==== INFORMATION PROVIDED ====
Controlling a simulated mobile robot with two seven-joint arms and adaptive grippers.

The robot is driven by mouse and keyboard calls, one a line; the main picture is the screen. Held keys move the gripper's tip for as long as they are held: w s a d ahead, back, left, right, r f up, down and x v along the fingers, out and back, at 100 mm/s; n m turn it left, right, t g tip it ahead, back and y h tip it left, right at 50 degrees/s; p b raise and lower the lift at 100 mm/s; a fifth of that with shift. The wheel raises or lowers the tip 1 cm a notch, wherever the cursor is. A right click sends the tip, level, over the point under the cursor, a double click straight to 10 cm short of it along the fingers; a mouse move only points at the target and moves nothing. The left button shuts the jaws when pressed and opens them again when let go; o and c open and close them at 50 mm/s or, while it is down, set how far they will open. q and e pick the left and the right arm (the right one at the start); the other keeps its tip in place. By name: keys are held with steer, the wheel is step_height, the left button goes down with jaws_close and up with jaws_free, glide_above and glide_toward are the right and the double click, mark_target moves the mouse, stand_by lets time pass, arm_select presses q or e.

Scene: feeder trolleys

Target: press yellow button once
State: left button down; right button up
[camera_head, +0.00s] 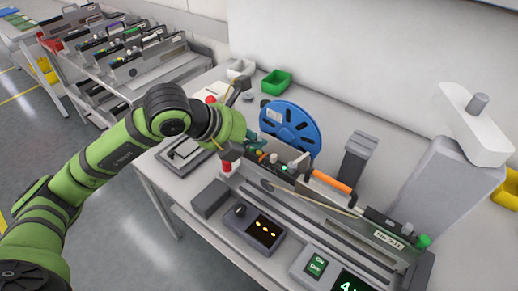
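Small yellow lit marks (265,230) show on the dark face of a grey control box (243,232) on the table's front shelf; I cannot tell whether one of them is the yellow button. No other yellow button can be made out. My left gripper (243,122) is at the end of the green arm, above the table and left of the blue reel (290,128). It is up and behind the control box, apart from it. Dark parts show above and below the wrist, but the fingertips are unclear. My right gripper is not in view.
A long feeder (330,205) with an orange part (332,181) lies across the table. A red knob (226,166) stands below my wrist. A green bin (276,82) is at the back, a grey tower (440,185) at right. A loaded trolley (150,75) stands behind left.

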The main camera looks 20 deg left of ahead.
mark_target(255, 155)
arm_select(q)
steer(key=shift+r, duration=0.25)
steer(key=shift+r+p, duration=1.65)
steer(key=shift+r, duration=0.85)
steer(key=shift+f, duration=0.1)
====
## [WHAT IS REQUIRED]
Omit every picture while copying the listing above exactly.

## [ANSWER FOR THIS EXERCISE]
Controlling a simulated mobile robot with two seven-joint arms and adaptive grippers.

The robot is driven by mouse and keyboard calls, one a line; the main picture is the screen. Held keys move the gripper's tip for as long as they are held: w s a d ahead, back, left, right, r f up, down and x v along the fingers, out and back, at 100 mm/s; n m turn it left, right, t g tip it ahead, back and y h tip it left, right at 50 degrees/s; p b raise and lower the lift at 100 mm/s; a fifth of that with shift. The wheel raises or lowers the tip 1 cm a notch, wherever the cursor is. A right click sends the tip, level, over the point under the cursor, a double click straight to 10 cm short of it along the fingers; a mouse move only points at the target and moves nothing. The left button shuts the jaws when pressed and opens them again when let go; o and c open and close them at 50 mm/s or, while it is down, set how far they will open. q and e pick the left and the right arm (the right one at the start); the other keeps its tip in place. By name: keys are held with steer, the wheel is step_height, the left button goes down with jaws_close and up with jaws_free, glide_above and glide_toward are the right and the double click, mark_target moves the mouse, stand_by lets time pass, arm_select presses q or e.

Scene: feeder trolleys

Target: press yellow button once
State: left button down; right button up
[camera_head, +0.00s] 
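Small yellow lit marks (265,230) show on the dark face of a grey control box (243,232) on the table's front shelf; I cannot tell whether one of them is the yellow button. No other yellow button can be made out. My left gripper (243,122) is at the end of the green arm, above the table and left of the blue reel (290,128). It is up and behind the control box, apart from it. Dark parts show above and below the wrist, but the fingertips are unclear. My right gripper is not in view.
A long feeder (330,205) with an orange part (332,181) lies across the table. A red knob (226,166) stands below my wrist. A green bin (276,82) is at the back, a grey tower (440,185) at right. A loaded trolley (150,75) stands behind left.

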The main camera looks 20 deg left of ahead.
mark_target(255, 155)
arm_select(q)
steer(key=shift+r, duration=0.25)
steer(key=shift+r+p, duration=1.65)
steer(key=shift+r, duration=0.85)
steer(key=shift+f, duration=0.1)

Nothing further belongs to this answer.